SET EXERCISE: Transcribe all the entries word for word, but omit the images.

Entries from a dataset:
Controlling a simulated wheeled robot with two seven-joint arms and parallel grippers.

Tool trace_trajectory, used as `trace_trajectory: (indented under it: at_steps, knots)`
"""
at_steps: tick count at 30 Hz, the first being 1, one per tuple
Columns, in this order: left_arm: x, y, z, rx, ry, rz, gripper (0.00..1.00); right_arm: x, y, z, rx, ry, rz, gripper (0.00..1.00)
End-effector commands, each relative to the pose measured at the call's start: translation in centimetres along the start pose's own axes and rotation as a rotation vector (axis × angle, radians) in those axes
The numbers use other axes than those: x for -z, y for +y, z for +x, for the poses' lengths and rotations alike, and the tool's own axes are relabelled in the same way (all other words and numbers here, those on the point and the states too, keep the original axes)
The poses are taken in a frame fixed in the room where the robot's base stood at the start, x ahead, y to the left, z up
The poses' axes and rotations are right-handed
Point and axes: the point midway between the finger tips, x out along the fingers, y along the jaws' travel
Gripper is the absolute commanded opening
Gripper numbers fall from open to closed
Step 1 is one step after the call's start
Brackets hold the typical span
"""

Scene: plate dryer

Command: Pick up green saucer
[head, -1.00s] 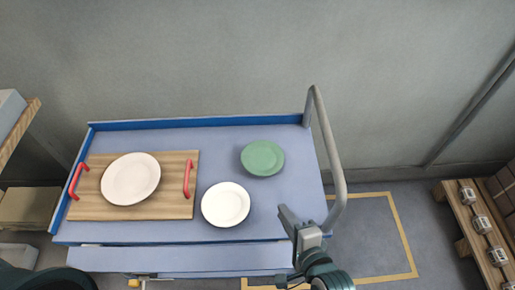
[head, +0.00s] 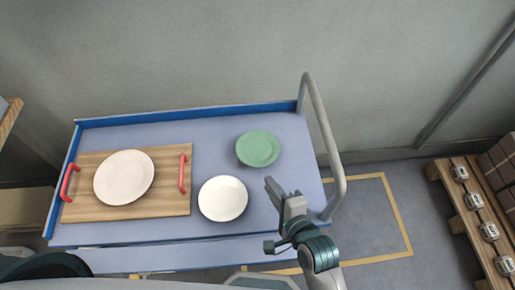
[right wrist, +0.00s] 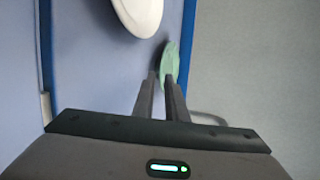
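The green saucer (head: 258,149) lies flat on the blue cart top (head: 225,129), toward the back right. My right gripper (head: 280,186) is over the cart's right part, in front of and slightly right of the saucer, apart from it. In the right wrist view, the two fingers (right wrist: 160,77) have a narrow gap between them with nothing in it. The green saucer (right wrist: 170,62) shows just beyond the fingertips, partly hidden by the right-hand finger. My left gripper is not in view.
A white plate (head: 222,198) lies left of my right gripper. A larger white plate (head: 124,177) rests on a wooden tray (head: 175,207) with red handles. A grey rail (head: 326,135) rises at the cart's right edge. The back edge has a low blue rim.

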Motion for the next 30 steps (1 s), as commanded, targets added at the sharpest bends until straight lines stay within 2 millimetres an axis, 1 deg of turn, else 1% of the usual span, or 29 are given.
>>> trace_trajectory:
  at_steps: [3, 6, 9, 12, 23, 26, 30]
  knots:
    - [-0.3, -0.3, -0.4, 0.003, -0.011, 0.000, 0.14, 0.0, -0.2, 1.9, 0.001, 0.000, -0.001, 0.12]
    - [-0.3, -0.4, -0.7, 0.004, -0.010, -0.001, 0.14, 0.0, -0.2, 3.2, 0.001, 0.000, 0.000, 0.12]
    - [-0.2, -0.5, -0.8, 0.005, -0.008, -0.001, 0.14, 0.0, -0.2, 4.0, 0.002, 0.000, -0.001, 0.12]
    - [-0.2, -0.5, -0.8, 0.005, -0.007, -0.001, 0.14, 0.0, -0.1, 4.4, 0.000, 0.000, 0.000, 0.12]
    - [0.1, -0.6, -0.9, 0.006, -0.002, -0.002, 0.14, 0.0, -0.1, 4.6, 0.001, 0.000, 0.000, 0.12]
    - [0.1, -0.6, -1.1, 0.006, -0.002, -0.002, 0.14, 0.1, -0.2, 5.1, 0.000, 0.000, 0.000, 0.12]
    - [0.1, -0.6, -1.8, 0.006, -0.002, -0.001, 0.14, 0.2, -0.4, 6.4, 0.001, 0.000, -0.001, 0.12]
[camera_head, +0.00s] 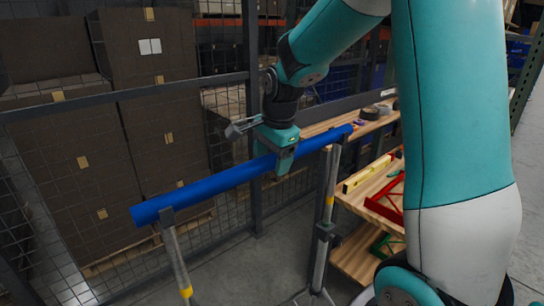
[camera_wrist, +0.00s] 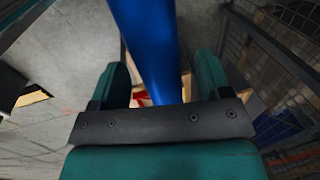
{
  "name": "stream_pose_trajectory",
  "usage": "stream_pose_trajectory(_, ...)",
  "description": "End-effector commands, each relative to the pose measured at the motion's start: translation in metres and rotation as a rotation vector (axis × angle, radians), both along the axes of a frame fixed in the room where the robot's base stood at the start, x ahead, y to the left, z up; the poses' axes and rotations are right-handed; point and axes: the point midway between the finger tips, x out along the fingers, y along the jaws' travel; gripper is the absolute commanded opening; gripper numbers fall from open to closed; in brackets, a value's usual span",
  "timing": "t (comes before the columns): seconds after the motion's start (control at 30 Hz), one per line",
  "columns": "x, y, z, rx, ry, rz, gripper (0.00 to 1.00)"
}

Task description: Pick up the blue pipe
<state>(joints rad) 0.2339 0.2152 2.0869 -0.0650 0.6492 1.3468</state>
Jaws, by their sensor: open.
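The blue pipe (camera_head: 215,182) lies across two upright stands, sloping up to the right in the head view. My gripper (camera_head: 281,158) is over the pipe, right of its middle, pointing down. One teal finger hangs in front of the pipe's near side; the far finger is hidden. In the wrist view the pipe (camera_wrist: 150,40) runs between the two spread fingers of my gripper (camera_wrist: 162,80), with a gap seen at each side. The jaws are open and do not hold the pipe.
The left stand (camera_head: 178,262) and right stand (camera_head: 325,220) bear the pipe. A mesh fence (camera_head: 254,120) stands close behind, with stacked brown boxes (camera_head: 165,130) beyond it. A wooden shelf (camera_head: 372,188) with a yellow level (camera_head: 366,175) and a red frame (camera_head: 388,203) is at right.

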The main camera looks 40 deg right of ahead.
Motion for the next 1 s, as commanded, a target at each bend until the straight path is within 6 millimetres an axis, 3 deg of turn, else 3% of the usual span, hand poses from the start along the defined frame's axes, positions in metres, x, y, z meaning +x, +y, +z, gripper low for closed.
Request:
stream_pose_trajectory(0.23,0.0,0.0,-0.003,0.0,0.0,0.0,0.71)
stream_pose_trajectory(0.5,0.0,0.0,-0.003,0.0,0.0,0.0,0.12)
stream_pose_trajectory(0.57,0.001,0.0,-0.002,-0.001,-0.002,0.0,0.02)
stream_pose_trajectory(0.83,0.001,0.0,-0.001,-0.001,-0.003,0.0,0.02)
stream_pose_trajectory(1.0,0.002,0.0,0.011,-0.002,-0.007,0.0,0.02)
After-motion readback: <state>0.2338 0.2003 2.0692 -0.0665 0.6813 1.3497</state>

WRITTEN SOLUTION:
Controlling a simulated wheeled robot with two seven-joint arms and parallel grippers.

Tool trace_trajectory, used as `trace_trajectory: (indented under it: at_steps, knots)`
"""
at_steps: tick count at 30 Hz, the first being 1, one per tuple
Columns, in this order: left_arm: x, y, z, rx, ry, rz, gripper (0.00..1.00); right_arm: x, y, z, rx, ry, rz, gripper (0.00..1.00)
End-effector commands, each relative to the pose measured at the call's start: translation in centimetres along the start pose's own axes and rotation as a rotation vector (axis × angle, radians) in those axes
The numbers use other axes than those: x for -z, y for +y, z for +x, for the poses' lengths and rotations alike, and the tool's own axes are relabelled in the same way (all other words and numbers here, those on the point and the states too, keep the original axes)
The poses are taken in a frame fixed in the room where the robot's base stood at the start, x ahead, y to the left, z up
The poses' axes and rotations are right-handed
Point and axes: the point midway between the finger tips, x out along the fingers, y along the jaws' travel
Gripper is the absolute commanded opening
Gripper numbers fall from open to closed
Step 1 is one step after the call's start
Brackets hold the typical span
"""

Scene: plate dryer

Command: Pick up green saucer
[head, -1.00s] 
[head, +0.00s] 
[right wrist, +0.00s] 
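The green saucer (head: 258,149) lies flat on the blue cart top (head: 225,129), toward the back right. My right gripper (head: 280,186) is over the cart's right part, in front of and slightly right of the saucer, apart from it. In the right wrist view, the two fingers (right wrist: 160,77) have a narrow gap between them with nothing in it. The green saucer (right wrist: 170,62) shows just beyond the fingertips, partly hidden by the right-hand finger. My left gripper is not in view.
A white plate (head: 222,198) lies left of my right gripper. A larger white plate (head: 124,177) rests on a wooden tray (head: 175,207) with red handles. A grey rail (head: 326,135) rises at the cart's right edge. The back edge has a low blue rim.

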Motion for the next 30 steps (1 s), as commanded, targets added at the sharpest bends until straight lines stay within 2 millimetres an axis, 1 deg of turn, else 1% of the usual span, or 29 are given.
>>> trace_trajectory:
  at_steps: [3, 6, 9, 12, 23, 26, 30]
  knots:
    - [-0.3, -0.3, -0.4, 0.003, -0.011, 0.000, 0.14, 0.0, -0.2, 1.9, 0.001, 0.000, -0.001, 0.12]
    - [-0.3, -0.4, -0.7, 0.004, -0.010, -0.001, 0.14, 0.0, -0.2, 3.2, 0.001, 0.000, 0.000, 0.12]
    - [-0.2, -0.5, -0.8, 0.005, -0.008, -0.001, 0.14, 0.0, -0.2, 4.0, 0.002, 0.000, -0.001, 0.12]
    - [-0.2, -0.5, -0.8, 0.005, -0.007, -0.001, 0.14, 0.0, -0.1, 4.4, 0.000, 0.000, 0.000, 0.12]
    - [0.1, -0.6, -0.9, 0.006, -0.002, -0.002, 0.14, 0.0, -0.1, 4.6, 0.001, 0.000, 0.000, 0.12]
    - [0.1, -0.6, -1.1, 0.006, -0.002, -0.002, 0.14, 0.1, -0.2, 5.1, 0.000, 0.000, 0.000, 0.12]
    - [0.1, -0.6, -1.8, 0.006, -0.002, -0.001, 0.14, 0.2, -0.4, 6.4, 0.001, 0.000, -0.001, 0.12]
[camera_head, +0.00s] 
[camera_wrist, +0.00s] 
{
  "name": "stream_pose_trajectory",
  "usage": "stream_pose_trajectory(_, ...)",
  "description": "End-effector commands, each relative to the pose measured at the motion's start: translation in metres and rotation as a rotation vector (axis × angle, radians), both along the axes of a frame fixed in the room where the robot's base stood at the start, x ahead, y to the left, z up; the poses' axes and rotations are right-handed; point and axes: the point midway between the finger tips, x out along the fingers, y along the jaws' travel; gripper is the absolute commanded opening; gripper numbers fall from open to closed; in brackets, a value's usual span",
  "timing": "t (comes before the columns): seconds after the motion's start (control at 30 Hz), one per line",
  "columns": "x, y, z, rx, ry, rz, gripper (0.00 to 1.00)"
}

Task description: Pick up the blue pipe
<state>(joints rad) 0.2339 0.2152 2.0869 -0.0650 0.6492 1.3468</state>
Jaws, by their sensor: open.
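The blue pipe (camera_head: 215,182) lies across two upright stands, sloping up to the right in the head view. My gripper (camera_head: 281,158) is over the pipe, right of its middle, pointing down. One teal finger hangs in front of the pipe's near side; the far finger is hidden. In the wrist view the pipe (camera_wrist: 150,40) runs between the two spread fingers of my gripper (camera_wrist: 162,80), with a gap seen at each side. The jaws are open and do not hold the pipe.
The left stand (camera_head: 178,262) and right stand (camera_head: 325,220) bear the pipe. A mesh fence (camera_head: 254,120) stands close behind, with stacked brown boxes (camera_head: 165,130) beyond it. A wooden shelf (camera_head: 372,188) with a yellow level (camera_head: 366,175) and a red frame (camera_head: 388,203) is at right.

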The main camera looks 40 deg right of ahead.
Motion for the next 1 s, as commanded, a target at each bend until the straight path is within 6 millimetres an axis, 3 deg of turn, else 3% of the usual span, hand poses from the start along the defined frame's axes, positions in metres, x, y, z meaning +x, +y, +z, gripper low for closed.
Request:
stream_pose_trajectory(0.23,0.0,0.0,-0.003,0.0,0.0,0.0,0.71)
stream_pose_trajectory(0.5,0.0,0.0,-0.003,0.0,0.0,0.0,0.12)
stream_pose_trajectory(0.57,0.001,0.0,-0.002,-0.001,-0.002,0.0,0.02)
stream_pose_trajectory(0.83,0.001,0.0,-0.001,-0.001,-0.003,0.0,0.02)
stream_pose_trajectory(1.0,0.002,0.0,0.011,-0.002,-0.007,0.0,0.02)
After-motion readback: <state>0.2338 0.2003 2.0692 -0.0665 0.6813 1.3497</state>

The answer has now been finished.